Saturday, May 7, 2011

Poem: Window Washer

If this poem isn't a study in strong verbs, I don't know what is. It appeared in Ted Kooser's American Life in Poetry: Column 318:

I love poems that take pains to observe people at their tasks, and here’s a fine one by Christopher Todd Matthews, who lives in Virginia.

Window Washer 

One hand slops suds on, one
hustles them down like a blind.
Brusque noon glare, filtered thus,
loosens and glows. For five or
six minutes he owns the place,
dismal coffee bar, and us, its
huddled underemployed. A blade,
black line against the topmost glass,
begins, slices off the outer lather,
flings it away, works inward,
corrals the frothy middle, and carves,
with quick cuts, the stuff down,
not looking for anything, beneath
or inside. Homes to the last,
cleans its edges, grooms it for
the end, then shaves it off

and flings it away. Which is
splendid, and merciless. And all
in the wrist. Then, he looks at us.
We makers of filth, we splashers
and spitters. We sitters and watchers.
Who like to see him work.
Who love it when he leaves
and gives it back: our grim hideout,
half spoiled by clarity.

Can you add your own verbs describing movements of the hand?

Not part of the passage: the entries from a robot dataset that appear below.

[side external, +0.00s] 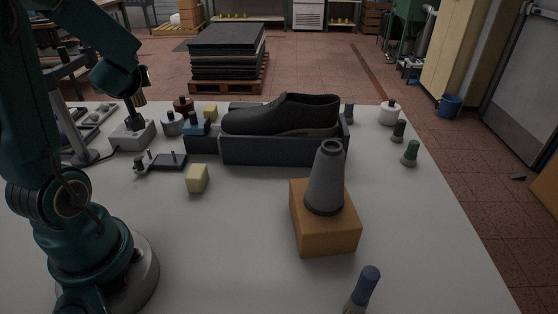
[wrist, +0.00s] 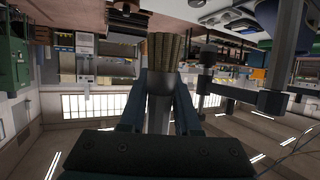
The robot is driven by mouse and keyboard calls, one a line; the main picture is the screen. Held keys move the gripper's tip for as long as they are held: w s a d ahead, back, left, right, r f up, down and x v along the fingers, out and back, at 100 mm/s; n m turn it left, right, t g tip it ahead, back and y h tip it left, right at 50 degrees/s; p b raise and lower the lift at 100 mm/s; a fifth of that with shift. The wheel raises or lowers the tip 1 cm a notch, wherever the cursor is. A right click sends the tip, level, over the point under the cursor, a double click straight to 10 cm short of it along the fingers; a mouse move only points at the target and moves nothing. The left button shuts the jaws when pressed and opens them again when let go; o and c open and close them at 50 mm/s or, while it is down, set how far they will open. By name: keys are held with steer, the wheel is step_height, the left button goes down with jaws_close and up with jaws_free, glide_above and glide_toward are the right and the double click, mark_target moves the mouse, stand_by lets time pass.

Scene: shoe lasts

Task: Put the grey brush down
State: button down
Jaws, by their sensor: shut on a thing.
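The grey brush (wrist: 160,88) is between the two dark fingers of my gripper (wrist: 162,80) in the wrist view. Its tan bristles (wrist: 165,48) point toward the top of that picture. The fingers are shut on the grey part below the bristles. The brush looks held in the air, with no surface seen touching it.
A dark shoe (side external: 284,114) sits on a dark tray (side external: 270,152). A grey cone (side external: 326,178) stands on an orange block (side external: 328,235). A blue-handled tool (side external: 365,288), a yellow block (side external: 197,178) and a metal stand (side external: 78,130) are nearby. The table's front middle is clear.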

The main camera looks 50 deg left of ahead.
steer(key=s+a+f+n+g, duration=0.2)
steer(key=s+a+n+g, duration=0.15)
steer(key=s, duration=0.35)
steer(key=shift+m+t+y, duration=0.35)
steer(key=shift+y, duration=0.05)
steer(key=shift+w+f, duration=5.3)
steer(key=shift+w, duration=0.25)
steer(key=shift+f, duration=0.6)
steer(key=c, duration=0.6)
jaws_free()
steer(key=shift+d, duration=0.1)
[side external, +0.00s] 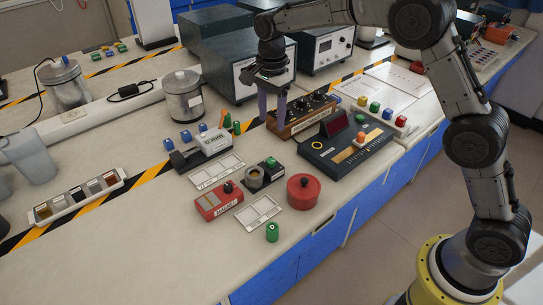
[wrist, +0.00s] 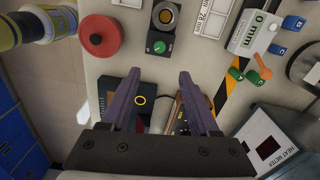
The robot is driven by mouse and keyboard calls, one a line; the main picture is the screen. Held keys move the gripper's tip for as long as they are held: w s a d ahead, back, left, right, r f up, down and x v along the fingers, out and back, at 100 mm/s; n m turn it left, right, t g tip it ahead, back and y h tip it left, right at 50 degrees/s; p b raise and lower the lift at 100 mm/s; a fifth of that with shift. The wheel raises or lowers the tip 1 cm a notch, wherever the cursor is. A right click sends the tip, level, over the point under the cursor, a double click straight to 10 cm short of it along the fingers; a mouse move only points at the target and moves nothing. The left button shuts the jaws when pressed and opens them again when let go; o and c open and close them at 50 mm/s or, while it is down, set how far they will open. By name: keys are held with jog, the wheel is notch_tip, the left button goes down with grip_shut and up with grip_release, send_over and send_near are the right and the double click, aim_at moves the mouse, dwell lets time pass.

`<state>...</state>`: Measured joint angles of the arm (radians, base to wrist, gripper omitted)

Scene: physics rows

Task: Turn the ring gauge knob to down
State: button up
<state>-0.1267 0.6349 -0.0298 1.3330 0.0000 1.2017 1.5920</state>
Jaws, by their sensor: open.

  1. I especially liked the last part of this poem- I loved the entire thing- but kept reading the last bit over and over. What a great poem!

  2. Love the poem. And timely, too. I'm working on a novel translation where strong verbs are a must in English to avoid the verbiage of Spanish.

    In this chapter I have hands that snatch, clamp and smack.